You have the teen girl who doesn’t know where her life is headed living with a father who has been disconnected from his daughter since the tragic death of his wife. Maddy doesn’t seem to fit in with anyone at school and even the new boy indicates he is not interested. Since everywhere she goes her peers whisper and mock, she skips school to spend time reflecting at a local cemetery. She’s not the only one who finds the locale soothing. It is here that Maddy meets octogenarian Arthur Moses, an elderly gentleman who every day brings a bag lunch to his wife’s gravesite to enjoy a meal with his long gone mate. Somehow the two form a connection and Arthur lets Maddy know that he’ll be there for her if she ever needs a friend. Then there’s Arthur’s elderly neighbor, Lucille, who spends her days sitting out on her porch keeping track of all the doings, collecting gossip the way some people collect stamps. Her opinionated manner is excused by her skill in the kitchen, freely sharing her creations with Arthur. Arthur, who mostly eats canned beans and franks (which he divvies up with his cat), sympathizes with the lonely woman as he eats her mouth watering butter orange blossom cookies. Somehow, through a series of events, the three end up facing the future together finding comfort and even happiness as they create a unique sort of blended family transcending the usual mother, father, child homelife.

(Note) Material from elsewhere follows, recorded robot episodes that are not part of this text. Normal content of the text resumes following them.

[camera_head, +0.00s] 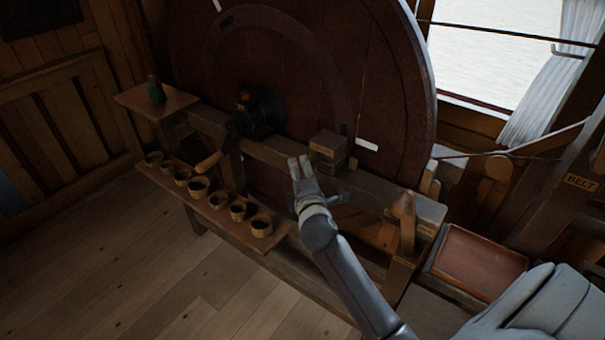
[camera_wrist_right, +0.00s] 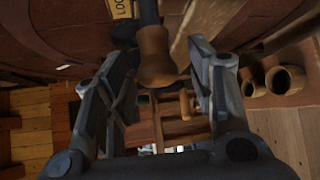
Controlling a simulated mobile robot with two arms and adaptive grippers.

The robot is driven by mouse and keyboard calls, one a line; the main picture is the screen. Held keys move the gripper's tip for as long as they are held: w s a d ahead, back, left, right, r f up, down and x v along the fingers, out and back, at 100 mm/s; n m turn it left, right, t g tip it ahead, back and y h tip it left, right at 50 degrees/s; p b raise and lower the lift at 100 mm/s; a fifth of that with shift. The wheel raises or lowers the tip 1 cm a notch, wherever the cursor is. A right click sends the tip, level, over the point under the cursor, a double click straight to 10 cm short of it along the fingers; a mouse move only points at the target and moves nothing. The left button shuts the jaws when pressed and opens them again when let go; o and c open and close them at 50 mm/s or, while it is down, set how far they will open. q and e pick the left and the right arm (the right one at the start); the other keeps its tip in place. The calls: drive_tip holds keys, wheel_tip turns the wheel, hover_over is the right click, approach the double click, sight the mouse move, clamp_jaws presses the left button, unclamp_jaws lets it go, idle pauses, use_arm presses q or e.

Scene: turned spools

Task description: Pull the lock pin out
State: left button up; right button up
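A wooden knob on a dark shaft, which looks like the lock pin's handle (camera_wrist_right: 156,60), shows in the right wrist view beside a pale label reading "LOC" (camera_wrist_right: 121,8). My right gripper (camera_wrist_right: 160,75) is open, with one finger on each side of the knob in that view; I cannot tell whether they touch it. In the head view my right gripper (camera_head: 300,166) is at the front beam, just left of a wooden block (camera_head: 328,146). The pin is not clear in the head view. My left gripper is not in view.
A large dark wooden wheel (camera_head: 345,70) stands behind the beam (camera_head: 270,152). A crank handle (camera_head: 209,162) sticks out at left. Several small cups (camera_head: 199,187) stand on a low shelf. A reddish tray (camera_head: 480,262) is at right. Open floor (camera_head: 150,270) lies in front.

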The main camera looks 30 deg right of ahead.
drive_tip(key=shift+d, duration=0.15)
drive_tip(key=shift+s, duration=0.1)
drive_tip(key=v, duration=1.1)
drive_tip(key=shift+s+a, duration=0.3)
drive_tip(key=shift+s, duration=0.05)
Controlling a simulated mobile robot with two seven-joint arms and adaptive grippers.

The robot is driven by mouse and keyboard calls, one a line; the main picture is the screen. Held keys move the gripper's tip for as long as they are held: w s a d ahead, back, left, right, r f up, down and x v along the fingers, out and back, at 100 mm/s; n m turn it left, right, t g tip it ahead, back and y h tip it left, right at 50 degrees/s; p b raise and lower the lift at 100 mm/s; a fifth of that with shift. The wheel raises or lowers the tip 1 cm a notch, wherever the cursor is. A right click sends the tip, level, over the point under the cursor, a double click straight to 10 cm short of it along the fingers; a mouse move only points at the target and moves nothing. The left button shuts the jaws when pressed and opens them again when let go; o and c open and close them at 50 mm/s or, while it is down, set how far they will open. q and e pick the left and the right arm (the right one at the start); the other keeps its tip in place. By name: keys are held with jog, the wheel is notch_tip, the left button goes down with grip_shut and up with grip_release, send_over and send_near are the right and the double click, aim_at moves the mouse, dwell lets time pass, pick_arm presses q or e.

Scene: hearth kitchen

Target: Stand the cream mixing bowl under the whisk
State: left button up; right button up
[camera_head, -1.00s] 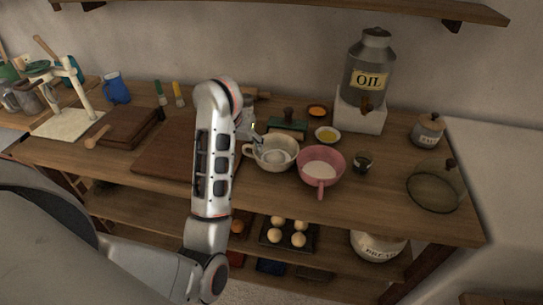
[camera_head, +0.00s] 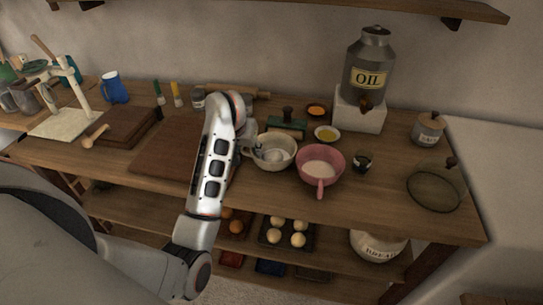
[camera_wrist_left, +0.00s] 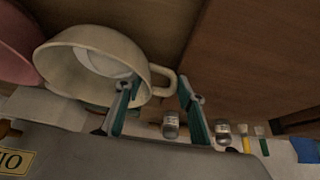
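The cream mixing bowl (camera_head: 284,165) stands upright on the counter, its handle on the left, beside the pink bowl. In the left wrist view the bowl (camera_wrist_left: 136,48) fills the upper left. My left gripper (camera_wrist_left: 157,103) is open, one finger over the bowl's opening and the other beyond the handle, with handle and rim between them; contact cannot be told. In the head view my arm partly hides this gripper (camera_head: 257,147). A cream stand (camera_head: 66,121) with post and crossarm is at the far left; a whisk is not clearly distinguishable there. My right gripper is not in view.
A pink bowl (camera_head: 330,180) with white contents is right of the cream bowl. Brown boards (camera_head: 165,150) lie between bowl and stand, with a wooden-handled tool (camera_head: 97,136) near the stand. The oil dispenser (camera_head: 369,70) and a small yellow dish (camera_head: 327,133) are behind.

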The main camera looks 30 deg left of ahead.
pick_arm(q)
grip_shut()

Add in a kind hearted teacher who reaches out to his artistic, though lackluster student, a lost love who finds his way home, and a skeevy boyfriend who just wants a good time without any commitments, and you have a charming little story perfect for a rainy afternoon.

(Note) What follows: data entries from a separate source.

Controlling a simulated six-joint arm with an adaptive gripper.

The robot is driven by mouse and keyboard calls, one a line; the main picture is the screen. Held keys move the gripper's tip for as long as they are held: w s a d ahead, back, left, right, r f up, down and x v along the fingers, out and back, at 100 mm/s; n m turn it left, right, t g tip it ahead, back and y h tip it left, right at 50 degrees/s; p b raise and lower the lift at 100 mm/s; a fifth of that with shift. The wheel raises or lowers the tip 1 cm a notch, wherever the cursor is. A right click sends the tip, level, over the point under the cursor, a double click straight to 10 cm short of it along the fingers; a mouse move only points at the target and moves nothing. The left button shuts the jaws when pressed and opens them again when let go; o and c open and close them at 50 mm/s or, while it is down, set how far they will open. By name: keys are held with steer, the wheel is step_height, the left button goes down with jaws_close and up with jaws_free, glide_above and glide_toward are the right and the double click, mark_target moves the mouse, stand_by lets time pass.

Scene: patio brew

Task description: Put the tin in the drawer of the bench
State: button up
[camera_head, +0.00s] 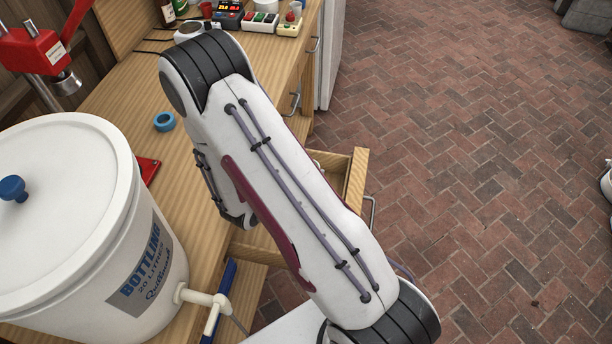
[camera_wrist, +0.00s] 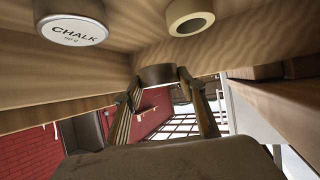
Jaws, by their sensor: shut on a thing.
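In the wrist view my gripper (camera_wrist: 157,88) has its two fingers closed on a short, round, brownish thing (camera_wrist: 157,74). It looks like a small tin seen from the side, in shade, with no label that I can read. A white-lidded tin marked CHALK (camera_wrist: 72,30) is at the top left of that view, apart from my fingers. The bench drawer (camera_head: 357,180) is pulled open in the head view, partly behind my arm. My arm hides my gripper and most of the drawer's inside there.
A cream ring-shaped roll (camera_wrist: 190,17) is near the CHALK tin. On the bench (camera_head: 110,98) stand a large white bottling bucket (camera_head: 70,215), a blue ring (camera_head: 164,121) and a red capper (camera_head: 35,48). Small devices (camera_head: 228,14) are at the back.

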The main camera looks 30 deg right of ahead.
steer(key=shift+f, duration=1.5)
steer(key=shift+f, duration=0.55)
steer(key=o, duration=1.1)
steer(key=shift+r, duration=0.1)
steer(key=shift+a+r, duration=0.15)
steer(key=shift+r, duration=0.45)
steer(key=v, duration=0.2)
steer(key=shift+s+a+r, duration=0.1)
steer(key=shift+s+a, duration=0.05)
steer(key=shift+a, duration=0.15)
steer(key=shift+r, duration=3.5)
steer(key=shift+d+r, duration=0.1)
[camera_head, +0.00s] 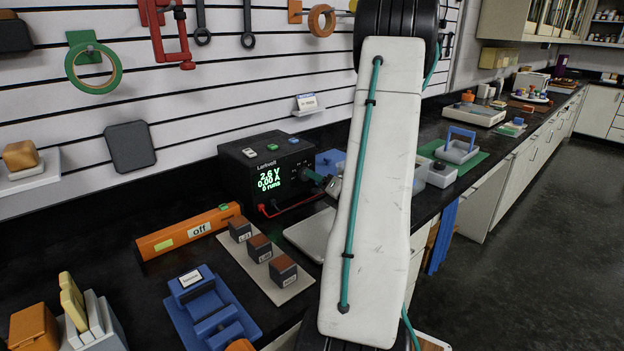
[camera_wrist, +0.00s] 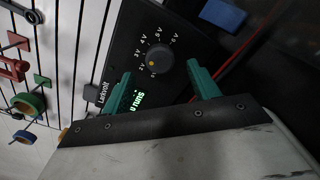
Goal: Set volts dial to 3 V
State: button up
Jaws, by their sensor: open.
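The black power supply (camera_head: 240,158) stands on the bench against the slatted wall. Its green display (camera_head: 269,178) reads 2.6 V, 0.00 A and 0 runs. In the wrist view the volts dial (camera_wrist: 164,58) is a round dark knob with volt marks from 2 V to 6 V around it. In the head view my gripper (camera_head: 318,180) is at the supply's front, and the dial is hidden.
Red and black leads (camera_head: 290,208) run from the supply's front. A mat with three dark blocks (camera_head: 261,248), an orange bar marked off (camera_head: 188,230) and a blue fixture (camera_head: 208,309) lie in front. A blue block (camera_head: 328,160) stands right of the supply.

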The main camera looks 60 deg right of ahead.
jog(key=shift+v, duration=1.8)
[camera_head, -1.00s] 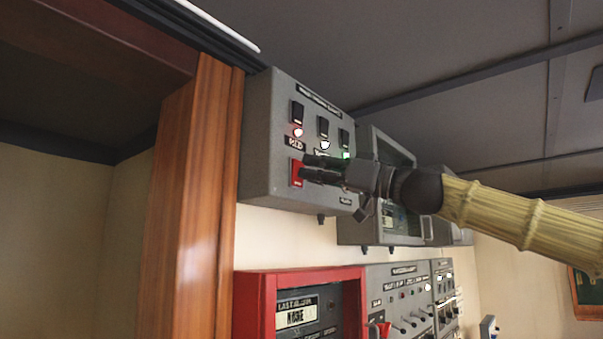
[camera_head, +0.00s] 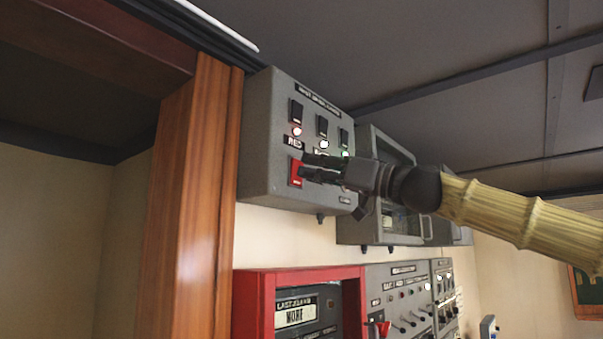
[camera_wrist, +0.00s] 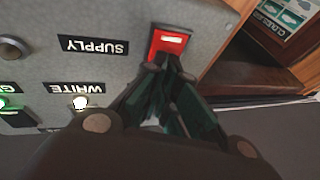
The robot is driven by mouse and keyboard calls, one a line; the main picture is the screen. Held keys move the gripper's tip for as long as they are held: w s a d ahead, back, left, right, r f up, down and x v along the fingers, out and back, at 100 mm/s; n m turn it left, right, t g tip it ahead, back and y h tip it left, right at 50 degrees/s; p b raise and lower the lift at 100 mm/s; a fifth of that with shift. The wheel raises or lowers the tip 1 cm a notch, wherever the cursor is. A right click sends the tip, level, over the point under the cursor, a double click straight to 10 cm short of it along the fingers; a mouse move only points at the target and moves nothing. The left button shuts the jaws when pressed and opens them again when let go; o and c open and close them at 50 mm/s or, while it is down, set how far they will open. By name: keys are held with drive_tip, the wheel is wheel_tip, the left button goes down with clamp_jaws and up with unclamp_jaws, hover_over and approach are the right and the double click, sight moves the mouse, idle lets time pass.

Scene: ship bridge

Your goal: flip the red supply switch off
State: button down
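The red supply switch (camera_head: 296,173) sits low on the left of the grey control box, below the lamps. In the wrist view the red switch (camera_wrist: 169,42) has a small pale mark and lies just beyond the fingertips, beside an upside-down SUPPLY label (camera_wrist: 93,46). My gripper (camera_head: 308,166) is at the switch's right side in the head view. Its fingertips (camera_wrist: 169,70) are close together and look shut, with nothing seen between them. They overlap the switch's edge in view; I cannot tell whether they touch it.
A grey screen unit (camera_head: 372,145) adjoins on the right. A red-framed panel (camera_head: 253,290) is below.

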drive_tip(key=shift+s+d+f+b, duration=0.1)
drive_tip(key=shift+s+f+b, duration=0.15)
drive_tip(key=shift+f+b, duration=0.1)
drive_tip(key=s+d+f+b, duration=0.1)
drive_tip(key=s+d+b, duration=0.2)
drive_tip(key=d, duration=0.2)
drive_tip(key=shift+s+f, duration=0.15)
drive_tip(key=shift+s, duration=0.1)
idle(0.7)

While the simplistic style fits the subject matter and the rotating point of view between the three main characters gives us a decent grasp of their motivations, I had a problem with the use of present tense to tell the story. Very few are able to use this technique successfully, and Berg, unfortunately, is not one of those authors, at least not in this book. Perhaps modifications were made before publication, since my copy was an ARC provided by Netgalley (in exchange for an honest review). I also felt the ending was too abrupt, I would have liked a little more closure, especially considering the book was only 220 or so pages (and give us some dates, not just clues from the headstones). Of note, however, were the sweet little vignettes from the graveyard, where Arthur was able to relate telepathically with the deceased and share bits and pieces of their life and death with the reader. Three and a half stars.

Still Me by JoJo Moyes

The thing about author JoJo Moyes is she has the rare talent of making the characters in her novels come alive drawing the reader into the story and leaving them anxious to continue their relationship with these “old” friends.

That is why so many of us can’t wait to read Still Me, a continuation of the saga of Louisa Clark which began with Me Before You where she falls in love and “loses” Will Traynor, a quadriplegic in her care. In After You, Louisa tries to recover from her heartbreaking loss but her plans are interrupted by a life shattering fall from her rooftop where she meets Sam, the paramedic on the scene who assures her that she will survive this ordeal.

That’s the story of Lou’s life, one disaster after another, many due to her big heart which opens her up to the hurts of the world. While her relationship with Sam is definitely moving in the right direction, the voice of Will whispers in her ear to live big and experience life – “Live boldly, Clark” – so when the opportunity pops up to move from her home in London to New York City to be an assistant to a high profile businessman’s wife who has some emotional issues, Louisa packs up and heads out for a new adventure.

In Still Me, Louisa does not disappoint as she deals with her host/hostess and tries to find her place within the confines of Manhattan. Her task is not easy, but she has Nathan, the coworker from her time with Will, as well as a friendship with Ashok, the ever present doorman, and his family who are trying to save the local public library in Washington Heights. She even develops an uneasy peace with Mrs De Witt, the crabby neighbor with a pug dog who constantly complains about everything. Maintaining a long distance relationship with Sam is more difficult than either of them expected with complications at both ends, including Joshua Ryan, a dead ringer for Will who keeps popping up in unexpected places. Yet Louisa handles life with integrity remaining true to her own ideals and discovering an inner strength and fortitude which helps her through the ultimate crap life keeps throwing in her path. Her quirky sense of style, including a pair of bumblebee tights, somehow seems right in a city where everyone has their own point of view, and helps her find other fashion enthusiasts who appreciate her vintage tastes.

The reader also touches base with characters from both of the previous novels along with some new faces, allowing us to bone up on the “gossip” about their current doings. While you don’t need to be familiar with the first two books in the series, there are constant references to previous events which might be confusing to the first time reader. It is surprising that so much has occurred over the three year span between the beginning of book one to the end of book three, but the whirlwind of activity makes for some fine reading.

Even though I was able to predict a lot of the hassles Lou faced, there were still a few “ah ha” moments, but either way, as a lover of soap operas, I couldn’t wait to discover the details of the next chapter in her life (and I wasn’t disappointed). I am aching to discuss my favorites parts of this story, including the letters, but am resigned to wait for my friends to catch up and read Still Me for themselves. Five stars and a thank you to Netgalley for providing this ARC in exchange for an honest review. This review also appears on Goodreads.